ТАБЛИЦА 4. Члены Долгого парламента в 1640–1642 гг.
ИСТОЧНИК: Адаптированные данные из книги: [Brunton, Pennington, 1954, p. 187 (table 1)]. См. также p. 2, где дается определение «исходных» членов парламента, и Приложение V, касающееся географических разделений.
Это описание главного оплота парламента почти в точности соответствует тому, что можно было ожидать на основании тезиса Тони. Если внимательно посмотреть на статистику в книге Брантона и Пеннингтона и на социальные вариации, лежащие в основе этих данных, то, по моему мнению, она послужит достаточно сильным аргументом скорее в пользу взглядов Тони, чем против них.
Возможно прийти к тому же суждению о статистических свидетельствах, которые якобы противоречат старым сочинениям, подчеркивающим тяжелые последствия движения огораживания в конце XVIII – начале XIX в. В своей статье «Размер ферм в XVIII в.» Мингей рассматривает вопрос об упадке мелкого фермерства в результате огораживаний и других факторов. Против статьи в целом, которая заканчивается выводом о том, что упадок был, я не возражаю. Более того, в ней проливается яркий свет на множество вопросов, причем правовых и политических, а не просто говорится об экономической роли «энергичного помещика». К сомнительной части интерпретации автора относится серия статистических наблюдений, с которых статья начинается. Насколько я понимаю эту мысль Мингея, статистические данные переписи XIX в. противоречат любому тезису о том, что в предшествующем веке произошло серьезное ухудшение положения мелкого фермера. «Всякий, кто хочет верить, что мелкие фермы “исчезли” в XVIII в., должен быть готов объяснить, каким образом они вновь появились с такой силой в XIX в.». Данные переписи Мингей обобщает в следующем высказывании (со ссылкой на: [Clapham, 1950, vol. 2, p. 263–264]): «В 1831 г. почти половина фермеров полагалась только на рабочую силу своей семьи, а в 1851 г. 62 % арендаторов, занимавших площадь свыше 5 акров, имели менее 100 акров.
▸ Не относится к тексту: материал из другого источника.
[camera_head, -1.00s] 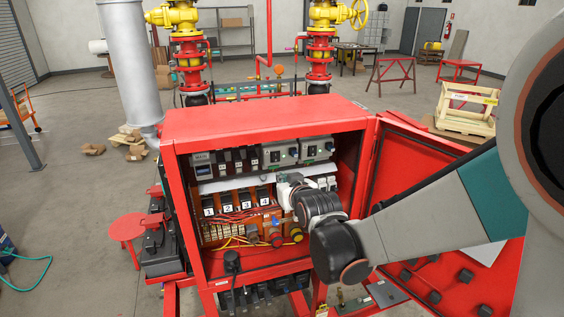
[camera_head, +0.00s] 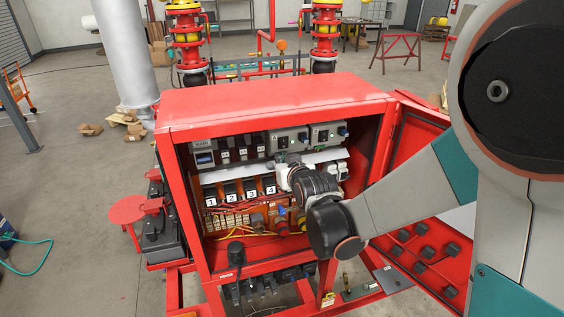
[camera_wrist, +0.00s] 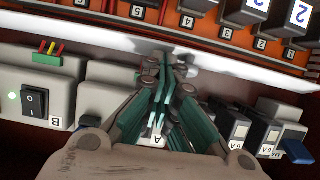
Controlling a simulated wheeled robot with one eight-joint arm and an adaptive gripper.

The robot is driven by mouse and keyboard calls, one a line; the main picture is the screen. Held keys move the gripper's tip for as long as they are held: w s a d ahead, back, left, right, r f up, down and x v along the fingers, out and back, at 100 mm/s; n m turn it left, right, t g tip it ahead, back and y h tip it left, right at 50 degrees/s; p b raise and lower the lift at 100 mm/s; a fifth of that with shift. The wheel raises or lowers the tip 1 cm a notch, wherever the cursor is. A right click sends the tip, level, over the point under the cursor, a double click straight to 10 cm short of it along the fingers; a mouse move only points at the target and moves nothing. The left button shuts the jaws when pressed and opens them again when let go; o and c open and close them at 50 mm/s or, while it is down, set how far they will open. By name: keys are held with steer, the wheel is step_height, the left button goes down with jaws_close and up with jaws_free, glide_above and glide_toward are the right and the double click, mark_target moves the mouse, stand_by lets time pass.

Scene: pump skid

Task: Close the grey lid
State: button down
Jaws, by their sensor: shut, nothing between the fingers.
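A long light grey strip (camera_head: 236,171), which looks like the grey lid, runs across the open red cabinet between the upper grey devices and the numbered black blocks. I cannot tell how far it stands open. It shows as a pale slanting band in the wrist view (camera_wrist: 60,32). My gripper (camera_wrist: 165,62) is shut and empty, with its fingertips at the strip; I cannot tell whether they touch. In the head view my gripper (camera_head: 284,172) is small and partly hidden by my wrist, which also covers part of the strip.
A grey device with a black switch (camera_wrist: 34,100) and label B sits close beside my gripper. Numbered black blocks (camera_head: 250,188) and coloured wires lie below the strip. The open red cabinet door (camera_head: 425,150) stands close to my arm on the right.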

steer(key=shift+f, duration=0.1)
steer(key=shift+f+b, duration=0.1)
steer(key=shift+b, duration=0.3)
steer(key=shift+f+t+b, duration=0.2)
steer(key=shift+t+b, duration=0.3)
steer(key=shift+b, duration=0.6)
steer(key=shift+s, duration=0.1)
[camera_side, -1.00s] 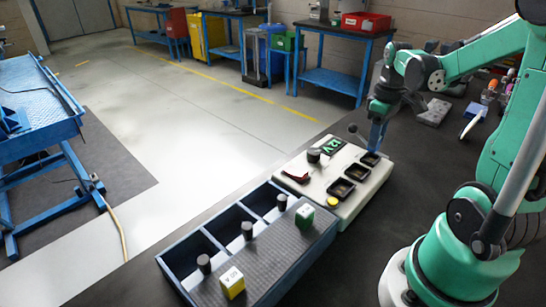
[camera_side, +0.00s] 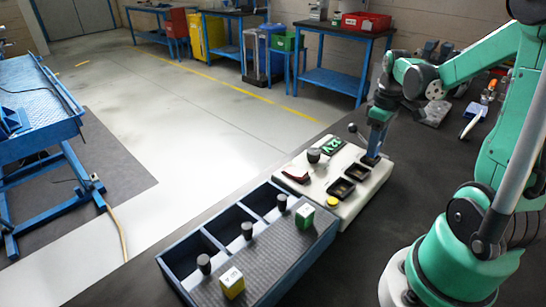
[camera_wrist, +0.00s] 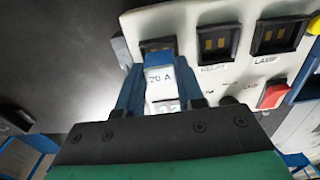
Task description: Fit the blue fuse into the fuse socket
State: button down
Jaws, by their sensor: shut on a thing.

Данные 1885 г. показывают примерно такую же картину» [Mingay, 1962, p. 470].
Из этих замечаний Мингея может легко сложиться впечатление, что мелкие фермеры продолжали процветать вплоть до XIX в., составляя большую часть деревенского населения, где-то от «почти половины» до «62 %». Эта трудность отчасти появляется как следствие особенностей терминологии. Поскольку Мингей напечатал статью в английском научном периодическом издании, он мог позволить себе не указывать на то, что в английском словоупотреблении слово «фермер» обычно относится к арендатору, который обрабатывает свой участок при помощи либо без помощи наемного труда. В более редких случаях этот термин относится к человеку, который владеет обрабатываемой землей. Поэтому термин «фермер» сам по себе уже исключает из рассмотрения группы людей, которые играли решающую роль в деревенской жизни, а именно землевладельцев, стоявших наверху социальной лестницы, и сельскохозяйственных рабочих, стоявших у ее основания. Тем не менее вспомнить про английское словоупотребление недостаточно для того, чтобы поставить замечания Мингея в должную перспективу. Мы хотим как можно лучше разобраться в том, какова была ситуация, а это означает необходимость включить в нашу картину английского общества не только мелких фермеров, но и других людей. Как только это делается, впечатление, производимое данными Мингея, меняется радикально. Мелкие фермеры и мелкие фермы могли сохраниться. Но к XIX в. их социальное окружение изменилось настолько, что вести речь об их сохранении без пояснений просто бессмысленно, если не откровенно ошибочно. Английское деревенское общество стало по большей части состоять из небольшого числа землевладельцев и огромного числа почти безземельных рабочих, т. е. мелкое фермерство стало маргинальным явлением.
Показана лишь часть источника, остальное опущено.